Additionally, expressions (such as Literal, Column, CAST, Binary Expression) must implement the PhysicalExpr trait:

/// Expression that can be evaluated against a RecordBatch
pub trait PhysicalExpr: Send + Sync {
    /// Get the name to use in a schema to represent the result of this expression
    fn name(&self) -> String;
    /// Get the data type of this expression, given the schema of the input
    fn data_type(&self, input_schema: &Schema) -> Result<DataType>;
    /// Evaluate an expression against a RecordBatch
    fn evaluate(&self, batch: &RecordBatch) -> Result<ArrayRef>;
}

Aggregate expressions can also be added, by implementing the AggregateExpr trait:

/// Agggregate expression that can be evaluated against a RecordBatch
pub trait AggregateExpr: Send + Sync {
    /// Get the name to use in a schema to represent the result of this expression
    fn name(&self) -> String;
    /// Get the data type of this expression, given the schema of the input
    fn data_type(&self, input_schema: &Schema) -> Result<DataType>;
    /// Create an accumulator for this aggregate expression
    fn create_accumulator(&self) -> Rc<RefCell<dyn Accumulator>>;
    /// Create an aggregate expression for combining the results of accumulators 
    /// from partitions. For example, to combine the results of a parallel SUM 
    /// we just need to do another SUM, but to combine the results of parallel 
    /// COUNT we would also use SUM.
    fn create_combiner(&self, column_index: usize) -> Arc<dyn AggregateExpr>;
}

Executing SQL with the physical plan

This code sample demonstrates how to try out the physical query execution by converting a logical plan to a physical plan and then calling ExecutionContext::collect() to execute the query and return the results in a single vector.

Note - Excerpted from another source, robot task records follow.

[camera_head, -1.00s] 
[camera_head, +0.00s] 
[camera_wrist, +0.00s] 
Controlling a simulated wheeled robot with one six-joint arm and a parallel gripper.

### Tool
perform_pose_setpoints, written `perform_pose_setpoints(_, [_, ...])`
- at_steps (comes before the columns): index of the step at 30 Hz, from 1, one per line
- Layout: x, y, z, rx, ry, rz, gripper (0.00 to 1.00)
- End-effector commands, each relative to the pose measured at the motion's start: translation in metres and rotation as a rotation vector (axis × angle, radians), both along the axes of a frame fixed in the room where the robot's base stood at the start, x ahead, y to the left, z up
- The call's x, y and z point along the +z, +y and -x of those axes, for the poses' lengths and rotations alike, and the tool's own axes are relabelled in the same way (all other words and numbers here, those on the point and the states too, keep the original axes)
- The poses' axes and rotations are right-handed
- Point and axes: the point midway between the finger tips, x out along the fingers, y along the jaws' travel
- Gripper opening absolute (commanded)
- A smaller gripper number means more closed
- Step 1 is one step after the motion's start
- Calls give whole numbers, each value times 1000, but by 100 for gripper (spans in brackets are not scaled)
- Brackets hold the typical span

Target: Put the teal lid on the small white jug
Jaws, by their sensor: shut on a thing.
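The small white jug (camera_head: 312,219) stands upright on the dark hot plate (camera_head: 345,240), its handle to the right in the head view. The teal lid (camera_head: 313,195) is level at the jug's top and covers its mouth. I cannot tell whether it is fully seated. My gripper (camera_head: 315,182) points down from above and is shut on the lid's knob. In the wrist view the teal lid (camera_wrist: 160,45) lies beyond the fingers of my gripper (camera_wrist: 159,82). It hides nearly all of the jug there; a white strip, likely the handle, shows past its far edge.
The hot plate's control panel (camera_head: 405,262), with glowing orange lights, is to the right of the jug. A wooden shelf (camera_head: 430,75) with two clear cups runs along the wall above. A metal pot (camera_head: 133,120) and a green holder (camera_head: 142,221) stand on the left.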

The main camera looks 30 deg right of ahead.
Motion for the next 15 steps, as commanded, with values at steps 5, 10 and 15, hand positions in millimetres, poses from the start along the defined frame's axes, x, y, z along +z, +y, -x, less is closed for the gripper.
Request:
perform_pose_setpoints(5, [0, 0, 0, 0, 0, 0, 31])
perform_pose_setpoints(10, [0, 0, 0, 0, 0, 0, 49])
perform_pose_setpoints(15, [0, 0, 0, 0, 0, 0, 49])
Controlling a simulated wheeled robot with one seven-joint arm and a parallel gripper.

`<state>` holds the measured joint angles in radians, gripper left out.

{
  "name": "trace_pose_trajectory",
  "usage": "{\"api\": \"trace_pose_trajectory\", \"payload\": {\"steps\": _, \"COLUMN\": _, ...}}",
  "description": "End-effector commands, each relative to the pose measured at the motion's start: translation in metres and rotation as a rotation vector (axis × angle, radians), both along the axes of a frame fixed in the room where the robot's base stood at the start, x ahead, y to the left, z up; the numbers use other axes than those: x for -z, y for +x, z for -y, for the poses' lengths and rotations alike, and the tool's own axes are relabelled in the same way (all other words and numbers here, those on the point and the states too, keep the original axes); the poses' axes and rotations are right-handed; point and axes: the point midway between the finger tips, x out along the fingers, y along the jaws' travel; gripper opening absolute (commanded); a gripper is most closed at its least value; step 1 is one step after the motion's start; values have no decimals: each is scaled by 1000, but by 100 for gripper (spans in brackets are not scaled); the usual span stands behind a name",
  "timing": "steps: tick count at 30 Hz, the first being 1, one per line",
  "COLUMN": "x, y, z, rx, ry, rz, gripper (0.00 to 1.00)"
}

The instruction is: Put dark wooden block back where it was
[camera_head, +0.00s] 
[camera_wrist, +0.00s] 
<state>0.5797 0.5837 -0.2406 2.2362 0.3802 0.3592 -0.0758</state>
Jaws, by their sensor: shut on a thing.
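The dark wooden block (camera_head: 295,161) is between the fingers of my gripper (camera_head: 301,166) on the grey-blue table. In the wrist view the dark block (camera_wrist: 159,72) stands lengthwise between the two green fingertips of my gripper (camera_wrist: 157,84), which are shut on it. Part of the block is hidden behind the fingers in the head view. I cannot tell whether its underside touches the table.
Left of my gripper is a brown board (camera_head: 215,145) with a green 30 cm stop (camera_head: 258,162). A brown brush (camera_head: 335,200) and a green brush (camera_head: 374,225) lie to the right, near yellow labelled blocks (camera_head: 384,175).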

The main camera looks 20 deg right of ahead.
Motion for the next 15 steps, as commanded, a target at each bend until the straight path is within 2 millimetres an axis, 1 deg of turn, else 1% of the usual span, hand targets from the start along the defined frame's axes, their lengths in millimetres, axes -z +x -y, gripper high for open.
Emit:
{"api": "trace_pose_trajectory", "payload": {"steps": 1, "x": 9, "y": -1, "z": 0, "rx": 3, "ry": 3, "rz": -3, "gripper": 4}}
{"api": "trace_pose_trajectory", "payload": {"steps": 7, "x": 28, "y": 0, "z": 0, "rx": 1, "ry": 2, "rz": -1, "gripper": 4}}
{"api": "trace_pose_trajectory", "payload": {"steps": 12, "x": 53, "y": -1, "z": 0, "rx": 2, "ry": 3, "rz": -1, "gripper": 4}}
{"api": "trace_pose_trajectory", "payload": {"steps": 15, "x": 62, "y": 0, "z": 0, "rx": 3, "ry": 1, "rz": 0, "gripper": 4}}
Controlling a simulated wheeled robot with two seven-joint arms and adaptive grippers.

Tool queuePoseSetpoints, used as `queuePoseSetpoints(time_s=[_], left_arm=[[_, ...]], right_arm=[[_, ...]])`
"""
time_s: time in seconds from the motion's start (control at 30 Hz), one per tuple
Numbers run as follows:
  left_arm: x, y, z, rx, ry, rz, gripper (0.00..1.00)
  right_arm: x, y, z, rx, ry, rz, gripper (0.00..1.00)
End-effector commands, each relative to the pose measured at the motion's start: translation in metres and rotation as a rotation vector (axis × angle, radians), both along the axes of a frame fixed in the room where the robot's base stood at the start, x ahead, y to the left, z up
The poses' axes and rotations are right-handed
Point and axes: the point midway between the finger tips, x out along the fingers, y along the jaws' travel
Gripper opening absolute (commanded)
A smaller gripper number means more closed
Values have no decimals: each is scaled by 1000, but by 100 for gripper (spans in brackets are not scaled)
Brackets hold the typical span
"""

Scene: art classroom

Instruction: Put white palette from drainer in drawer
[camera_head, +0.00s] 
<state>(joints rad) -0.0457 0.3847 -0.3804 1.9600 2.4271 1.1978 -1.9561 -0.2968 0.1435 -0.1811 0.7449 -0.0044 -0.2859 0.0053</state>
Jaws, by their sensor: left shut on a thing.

let logical_plan = ctx.create_logical_plan("SELECT a, SUM(b) FROM c")?;
let logical_plan = ctx.optimize(&logical_plan)?;
let physical_plan = ctx.create_physical_plan(&logical_plan, 1024)?;
let results = ctx.collect(physical_plan.as_ref());

Note that this approach to creating a physical query plan is limited to the expressions and operators currently supported in the DataFusion logical plan and SQL query planner.

Manually building a physical query plan

It is possible to construct physical execution plans directly and this is necessary when using custom implementations of ExecutionPlan that are not provided natively in DataFusion, or where more control is needed over how the plans are constructed. Here is an example that demonstrates how to manually build a HashAggregate query plan against a partitioned CSV data source:

let csv = CsvExec::try_new("/path/to/partitioned/csv", schema, true, None, 1024)?;

let aggregate = HashAggregateExec::try_new(
    vec![col(1)], // GROUP BY c1
    vec![sum(col(3))], // SUM(c3)
    Arc::new(csv), // input
    Arc::new(Schema::new(vec![
        Field::new("c1", DataType::UInt32, true),
        Field::new("c3_sum", DataType::Int64, true),
    ])),
)?;

Next Steps

As I mentioned earlier, my focus now is on feature parity with the current query execution against the logical plan, and once that is achieved, I plan to deprecate the ExecutionContext::execute() method that takes a LogicalPlan as input.

I will also be updating my Ballista PoC to extend DataFusion and add support for distributed queries and that will help test out this new functionality and drive further requirements.